# THE EXERCISE
Can you print the data exactly and leave out each image?

# SOURCE EXCERPT
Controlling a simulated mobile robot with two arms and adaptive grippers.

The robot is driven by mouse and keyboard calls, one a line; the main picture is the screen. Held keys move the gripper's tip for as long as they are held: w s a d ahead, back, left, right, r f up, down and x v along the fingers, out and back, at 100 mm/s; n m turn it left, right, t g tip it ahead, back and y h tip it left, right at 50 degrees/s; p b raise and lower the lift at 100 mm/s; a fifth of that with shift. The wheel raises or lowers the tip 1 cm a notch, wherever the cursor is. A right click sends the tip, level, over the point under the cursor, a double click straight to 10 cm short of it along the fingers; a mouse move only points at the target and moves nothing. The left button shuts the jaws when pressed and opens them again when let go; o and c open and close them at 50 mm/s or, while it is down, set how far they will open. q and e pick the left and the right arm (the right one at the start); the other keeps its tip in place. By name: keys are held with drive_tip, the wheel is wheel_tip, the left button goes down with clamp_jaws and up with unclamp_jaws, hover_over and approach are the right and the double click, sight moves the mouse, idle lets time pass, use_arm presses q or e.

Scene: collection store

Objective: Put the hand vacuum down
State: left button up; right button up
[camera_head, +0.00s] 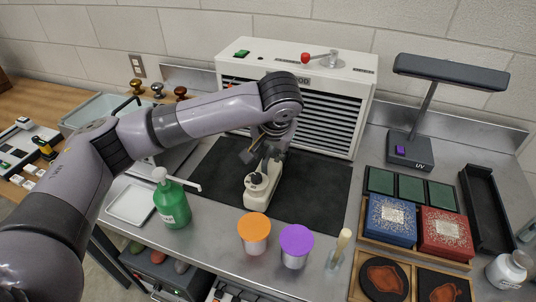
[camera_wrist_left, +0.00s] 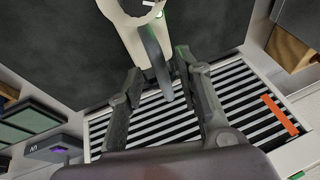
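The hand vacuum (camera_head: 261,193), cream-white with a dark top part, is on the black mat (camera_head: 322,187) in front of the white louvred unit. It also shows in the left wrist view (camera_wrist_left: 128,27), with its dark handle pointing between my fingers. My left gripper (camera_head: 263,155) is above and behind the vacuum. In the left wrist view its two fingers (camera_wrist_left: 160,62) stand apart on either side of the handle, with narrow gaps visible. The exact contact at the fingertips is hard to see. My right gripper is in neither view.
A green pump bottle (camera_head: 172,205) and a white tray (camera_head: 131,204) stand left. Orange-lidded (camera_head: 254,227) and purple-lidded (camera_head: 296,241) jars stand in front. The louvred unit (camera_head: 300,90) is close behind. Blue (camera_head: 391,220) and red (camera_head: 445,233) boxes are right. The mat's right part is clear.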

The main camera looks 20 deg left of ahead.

# TASK ANSWER
Controlling a simulated mobile robot with two arms and adaptive grippers.

The robot is driven by mouse and keyboard calls, one a line; the main picture is the screen. Held keys move the gripper's tip for as long as they are held: w s a d ahead, back, left, right, r f up, down and x v along the fingers, out and back, at 100 mm/s; n m turn it left, right, t g tip it ahead, back and y h tip it left, right at 50 degrees/s; p b raise and lower the lift at 100 mm/s; a fifth of that with shift. The wheel raises or lowers the tip 1 cm a notch, wherever the cursor is. A right click sends the tip, level, over the point under the cursor, a double click straight to 10 cm short of it along the fingers; a mouse move only points at the target and moves nothing. The left button shuts the jaws when pressed and opens them again when let go; o and c open and close them at 50 mm/s or, while it is down, set how far they will open. q and e pick the left and the right arm (the right one at the start); the other keeps its tip in place. By name: keys are held with drive_tip, the wheel is wheel_tip, the left button goes down with clamp_jaws and up with unclamp_jaws, hover_over and approach are the right and the double click, sight moves the mouse, idle lets time pass, use_arm presses q or e.

Scene: collection store

Objective: Put the hand vacuum down
State: left button up; right button up
[camera_head, +0.00s] 
[camera_wrist_left, +0.00s] 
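The hand vacuum (camera_head: 261,193), cream-white with a dark top part, is on the black mat (camera_head: 322,187) in front of the white louvred unit. It also shows in the left wrist view (camera_wrist_left: 128,27), with its dark handle pointing between my fingers. My left gripper (camera_head: 263,155) is above and behind the vacuum. In the left wrist view its two fingers (camera_wrist_left: 160,62) stand apart on either side of the handle, with narrow gaps visible. The exact contact at the fingertips is hard to see. My right gripper is in neither view.
A green pump bottle (camera_head: 172,205) and a white tray (camera_head: 131,204) stand left. Orange-lidded (camera_head: 254,227) and purple-lidded (camera_head: 296,241) jars stand in front. The louvred unit (camera_head: 300,90) is close behind. Blue (camera_head: 391,220) and red (camera_head: 445,233) boxes are right. The mat's right part is clear.

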The main camera looks 20 deg left of ahead.

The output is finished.